Cabe salientar que, por motivo óbvio, tal requisição deve se relacionar à atividade funcional dos órgãos do Ministério Público, descabendo a requisição para fim estranho à atribuição do órgão ministerial requisitante ou mesmo para fim particular. Por exemplo, o documento a ser requisitado deve ser enviado especificamente ao membro do Ministério Público com atribuição para utilizá-lo, não podendo um promotor de justiça requisitar um documento cuja utilização seja estranha à sua atuação funcional.
O não atendimento à requisição ministerial configura a prática do crime de prevaricação, previsto no art. 319, caput, do CPP, o qual prevê a conduta de retardar ou deixar de praticar, indevidamente, ato de ofício, ou praticá-lo contra disposição expressa de lei, para satisfazer interesse ou sentimento pessoal, caso o recalcitrante seja funcionário público com relação ao qual não haja a previsão de algum tipo penal especial, ou configura a prática do crime de desobediência, previsto no art. 330, caput, do CP, o qual prevê a conduta de desobedecer a ordem legal de funcionário público, caso o recalcitrante seja particular.
O art. 48, caput, do CPP, prevê o princípio da indivisibilidade da ação penal de iniciativa privada.
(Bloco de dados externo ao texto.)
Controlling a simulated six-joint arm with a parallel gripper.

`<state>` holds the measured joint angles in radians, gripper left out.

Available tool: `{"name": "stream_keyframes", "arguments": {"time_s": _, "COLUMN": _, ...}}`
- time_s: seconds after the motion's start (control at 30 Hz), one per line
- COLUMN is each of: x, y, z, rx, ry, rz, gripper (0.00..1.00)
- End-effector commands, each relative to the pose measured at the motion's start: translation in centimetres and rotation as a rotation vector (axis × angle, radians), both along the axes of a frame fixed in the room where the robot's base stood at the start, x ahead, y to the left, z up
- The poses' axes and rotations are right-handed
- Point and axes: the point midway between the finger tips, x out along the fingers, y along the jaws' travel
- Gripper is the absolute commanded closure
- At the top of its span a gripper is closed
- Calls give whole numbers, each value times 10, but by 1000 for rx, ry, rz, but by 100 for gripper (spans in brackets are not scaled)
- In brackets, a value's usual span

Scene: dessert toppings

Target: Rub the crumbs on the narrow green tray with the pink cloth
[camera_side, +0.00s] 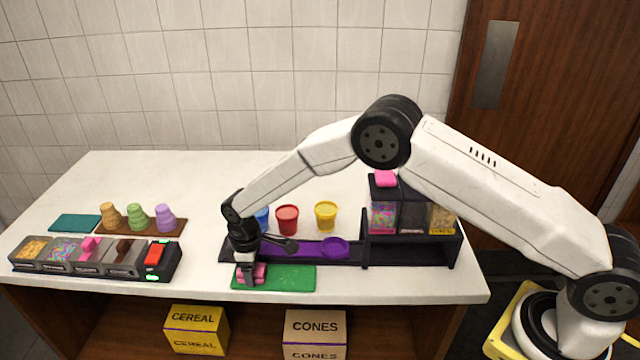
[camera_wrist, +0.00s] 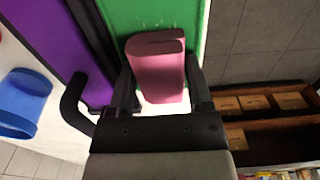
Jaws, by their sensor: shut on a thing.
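The narrow green tray (camera_side: 293,278) lies near the front edge of the counter, and it fills the top middle of the wrist view (camera_wrist: 118,18). My gripper (camera_side: 249,276) points down at the tray's left end. It is shut on the folded pink cloth (camera_side: 260,271), which shows between the two fingers in the wrist view (camera_wrist: 158,72). The cloth is over the tray's end; I cannot tell whether it presses on the surface.
A dark topping dispenser (camera_side: 410,250) stands right. Topping bins (camera_side: 75,256) are left.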

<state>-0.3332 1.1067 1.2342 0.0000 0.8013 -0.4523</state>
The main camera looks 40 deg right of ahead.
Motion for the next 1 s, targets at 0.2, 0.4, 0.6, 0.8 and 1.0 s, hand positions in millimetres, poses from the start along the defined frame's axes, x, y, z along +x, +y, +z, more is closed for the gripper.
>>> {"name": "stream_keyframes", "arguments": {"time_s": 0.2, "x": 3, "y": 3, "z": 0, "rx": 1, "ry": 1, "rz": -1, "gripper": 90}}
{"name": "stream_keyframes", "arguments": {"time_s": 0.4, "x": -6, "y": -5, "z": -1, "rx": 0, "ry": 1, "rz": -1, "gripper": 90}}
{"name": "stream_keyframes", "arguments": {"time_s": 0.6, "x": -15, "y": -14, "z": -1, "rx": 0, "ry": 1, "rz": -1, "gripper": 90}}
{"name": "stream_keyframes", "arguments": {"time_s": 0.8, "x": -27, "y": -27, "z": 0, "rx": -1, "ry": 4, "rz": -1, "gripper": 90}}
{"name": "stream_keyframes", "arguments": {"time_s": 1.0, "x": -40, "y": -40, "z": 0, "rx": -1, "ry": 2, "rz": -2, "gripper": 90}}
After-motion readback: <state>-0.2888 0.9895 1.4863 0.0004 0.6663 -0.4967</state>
Tal dispositivo é importante porque, em certa medida, impede o exercício do direito de ação movido exclusivamente pelo sentimento de vingança. Isso porque, havendo dois ou mais indiciados, a vítima tem apenas duas opções, podendo oferecer a queixa-crime em face de todos os envolvidos ou simplesmente deixando de exercer o seu direito de ação. O que não pode ocorrer, havendo dois ou mais indiciados, é a vítima escolher quem deseja processar e quem deseja aliviar. Em outras palavras, se, por exemplo, houver dois indiciados, a vítima não pode oferecer a queixa-crime apenas em face de um deles e ficar inerte com relação ao outro.
Não custa ressaltar que, ao contrário da ação penal de iniciativa pública que é regida pelo princípio da obrigatoriedade, a ação penal de iniciativa privada é regida pelo princípio da oportunidade, de modo que cabe à vítima optar pelo exercício do direito de ação ou não. Portanto, a vítima pode simplesmente não desejar oferecer a queixa-crime em juízo. Mas, havendo mais de uma pessoa envolvida na prática criminosa, a vítima não pode oferecer a queixa-crime em face de uma das pessoas envolvidas e ficar inerte com relação à outra pessoa envolvida.
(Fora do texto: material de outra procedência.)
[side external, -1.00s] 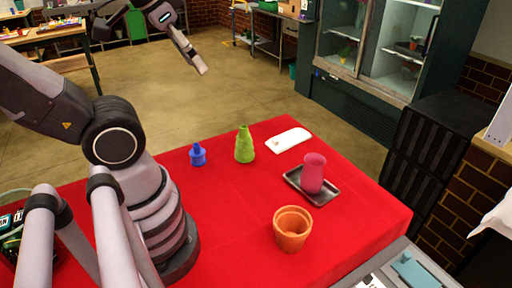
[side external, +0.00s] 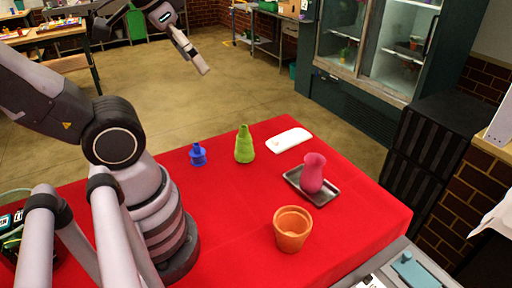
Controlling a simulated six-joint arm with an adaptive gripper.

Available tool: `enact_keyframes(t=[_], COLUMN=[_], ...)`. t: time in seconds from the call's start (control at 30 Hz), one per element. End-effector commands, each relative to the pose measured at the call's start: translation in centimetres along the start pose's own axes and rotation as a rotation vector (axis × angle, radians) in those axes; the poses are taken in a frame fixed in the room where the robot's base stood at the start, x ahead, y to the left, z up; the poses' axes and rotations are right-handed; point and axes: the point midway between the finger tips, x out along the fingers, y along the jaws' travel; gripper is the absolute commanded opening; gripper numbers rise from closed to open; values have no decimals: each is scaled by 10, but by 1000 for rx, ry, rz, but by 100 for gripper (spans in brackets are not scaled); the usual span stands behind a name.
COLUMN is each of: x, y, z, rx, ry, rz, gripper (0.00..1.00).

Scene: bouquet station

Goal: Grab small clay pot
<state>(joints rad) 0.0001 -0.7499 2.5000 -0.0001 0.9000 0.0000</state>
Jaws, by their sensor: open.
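The small clay pot (side external: 292,229) is orange terracotta with a thick rim. It stands upright and looks empty on the red-covered table, near the front right edge. My gripper (side external: 204,70) shows at the top of the side view, high up and well to the upper left of the pot. It is open, holds nothing that I can see, and is far from the pot. Its finger detail is small in this view.
A pink vase (side external: 313,174) stands on a metal tray (side external: 325,199) behind the pot. A green vase (side external: 244,145), a small blue vase (side external: 198,154) and a white flat item (side external: 289,140) stand farther back. The red cloth (side external: 235,210) left of the pot is clear.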

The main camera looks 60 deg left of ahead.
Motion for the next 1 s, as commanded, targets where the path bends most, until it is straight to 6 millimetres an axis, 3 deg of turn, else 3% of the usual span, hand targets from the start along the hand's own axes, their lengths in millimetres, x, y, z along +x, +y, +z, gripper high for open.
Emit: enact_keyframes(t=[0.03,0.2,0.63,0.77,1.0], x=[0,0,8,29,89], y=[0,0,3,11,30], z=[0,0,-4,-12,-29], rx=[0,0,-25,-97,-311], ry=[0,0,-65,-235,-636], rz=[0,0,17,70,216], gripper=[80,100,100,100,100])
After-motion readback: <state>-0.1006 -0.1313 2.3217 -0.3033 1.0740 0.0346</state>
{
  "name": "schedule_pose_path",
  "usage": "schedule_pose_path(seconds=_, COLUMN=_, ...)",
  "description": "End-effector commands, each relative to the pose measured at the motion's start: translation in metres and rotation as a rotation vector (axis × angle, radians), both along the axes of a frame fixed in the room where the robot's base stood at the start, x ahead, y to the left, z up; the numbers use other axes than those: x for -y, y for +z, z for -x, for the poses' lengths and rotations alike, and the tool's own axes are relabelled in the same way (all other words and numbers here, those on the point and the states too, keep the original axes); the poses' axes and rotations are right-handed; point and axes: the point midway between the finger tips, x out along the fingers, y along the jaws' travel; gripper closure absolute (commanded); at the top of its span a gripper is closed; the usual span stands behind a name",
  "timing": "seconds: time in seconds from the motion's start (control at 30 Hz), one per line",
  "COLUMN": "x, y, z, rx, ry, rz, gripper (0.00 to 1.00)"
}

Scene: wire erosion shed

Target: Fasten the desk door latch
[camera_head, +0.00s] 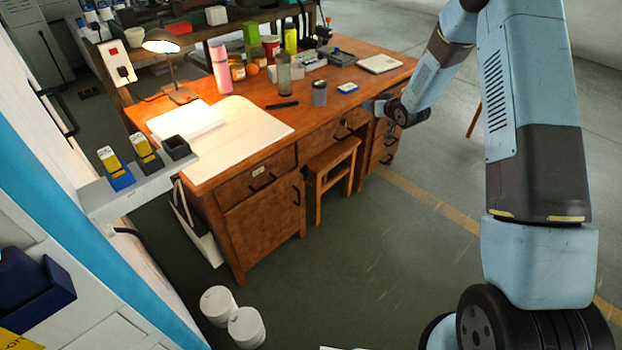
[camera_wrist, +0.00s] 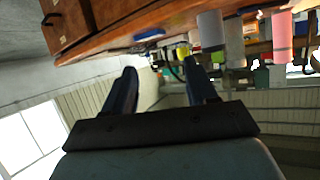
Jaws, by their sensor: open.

O próprio dispositivo ressalta a importância da atuação do Ministério Público como fiscal do princípio da indivisibilidade. Havendo duas pessoas envolvidas na prática criminosa e tendo sido a queixa-crime oferecida apenas em face de uma pessoa, é possível sustentar que cabe ao Ministério Público aditar a acusação para incluir a outra pessoa envolvida. Na nossa ótica, tal entendimento não deve ser adotado porque a ação penal de iniciativa privada é regida pelo princípio da oportunidade, não podendo a vítima ser obrigada a processar quem quer que seja, o que acabaria ocorrendo diante do aditamento do Parquet.
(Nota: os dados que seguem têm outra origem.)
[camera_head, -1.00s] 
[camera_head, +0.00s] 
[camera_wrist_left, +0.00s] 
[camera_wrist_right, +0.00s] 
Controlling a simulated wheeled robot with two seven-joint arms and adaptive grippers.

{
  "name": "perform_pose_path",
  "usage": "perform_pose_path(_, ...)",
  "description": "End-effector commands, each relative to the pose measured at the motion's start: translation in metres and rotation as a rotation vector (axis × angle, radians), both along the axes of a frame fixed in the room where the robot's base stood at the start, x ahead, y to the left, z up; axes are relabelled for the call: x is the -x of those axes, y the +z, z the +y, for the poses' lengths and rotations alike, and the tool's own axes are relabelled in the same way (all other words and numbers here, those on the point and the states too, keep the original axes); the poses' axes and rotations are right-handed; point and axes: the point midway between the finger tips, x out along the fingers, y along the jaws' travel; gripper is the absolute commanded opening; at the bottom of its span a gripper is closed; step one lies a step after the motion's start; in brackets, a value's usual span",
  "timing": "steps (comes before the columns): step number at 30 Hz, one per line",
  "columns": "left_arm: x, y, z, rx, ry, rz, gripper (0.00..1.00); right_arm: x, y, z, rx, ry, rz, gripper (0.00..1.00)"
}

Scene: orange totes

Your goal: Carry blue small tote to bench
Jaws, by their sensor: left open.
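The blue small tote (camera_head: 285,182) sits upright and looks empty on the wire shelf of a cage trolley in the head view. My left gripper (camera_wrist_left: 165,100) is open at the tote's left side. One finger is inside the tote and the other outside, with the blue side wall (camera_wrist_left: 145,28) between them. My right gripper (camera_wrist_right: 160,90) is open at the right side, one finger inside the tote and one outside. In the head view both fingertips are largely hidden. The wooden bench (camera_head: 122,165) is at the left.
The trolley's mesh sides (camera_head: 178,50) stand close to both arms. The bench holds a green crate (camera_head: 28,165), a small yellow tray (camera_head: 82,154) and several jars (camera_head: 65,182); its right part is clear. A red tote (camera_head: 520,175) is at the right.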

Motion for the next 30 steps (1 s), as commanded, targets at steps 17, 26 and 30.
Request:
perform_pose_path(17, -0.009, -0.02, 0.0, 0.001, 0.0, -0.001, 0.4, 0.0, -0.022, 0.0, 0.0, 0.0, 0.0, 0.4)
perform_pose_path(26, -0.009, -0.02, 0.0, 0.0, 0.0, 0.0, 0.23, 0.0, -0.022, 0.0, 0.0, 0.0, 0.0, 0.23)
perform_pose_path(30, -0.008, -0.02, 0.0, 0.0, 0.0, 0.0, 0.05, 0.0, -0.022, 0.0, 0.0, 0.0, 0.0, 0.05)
Na nossa opinião, a postura da vítima que oferece a queixa-crime apenas em face de um dos envolvidos representa renúncia tácita com relação ao envolvido que não constou na queixa-crime, já que a vítima praticou ato incompatível com a vontade de processá-lo, tanto que não o incluiu na queixa-crime. Sendo a renúncia indivisível, por força do art. 49, caput, do CPP, a conduta da vítima atingirá ambos os envolvidos, ou seja, aquele que constou na queixa-crime e também aquele que não constou na queixa-crime. Portanto, ambos deverão ser beneficiados com a extinção da punibilidade prevista no art. 107, V, do Código Penal.
Nessa medida, exercendo a sua função de fiscal do princípio da indivisibilidade da ação penal de iniciativa privada, uma vez que perceba que a vítima escolheu o envolvido em face de quem exerceu o seu direito de ação e permaneceu inerte com relação ao outro envolvido, cabe ao Ministério Público requerer ao juiz a declaração de extinção da punibilidade com relação a ambos os envolvidos.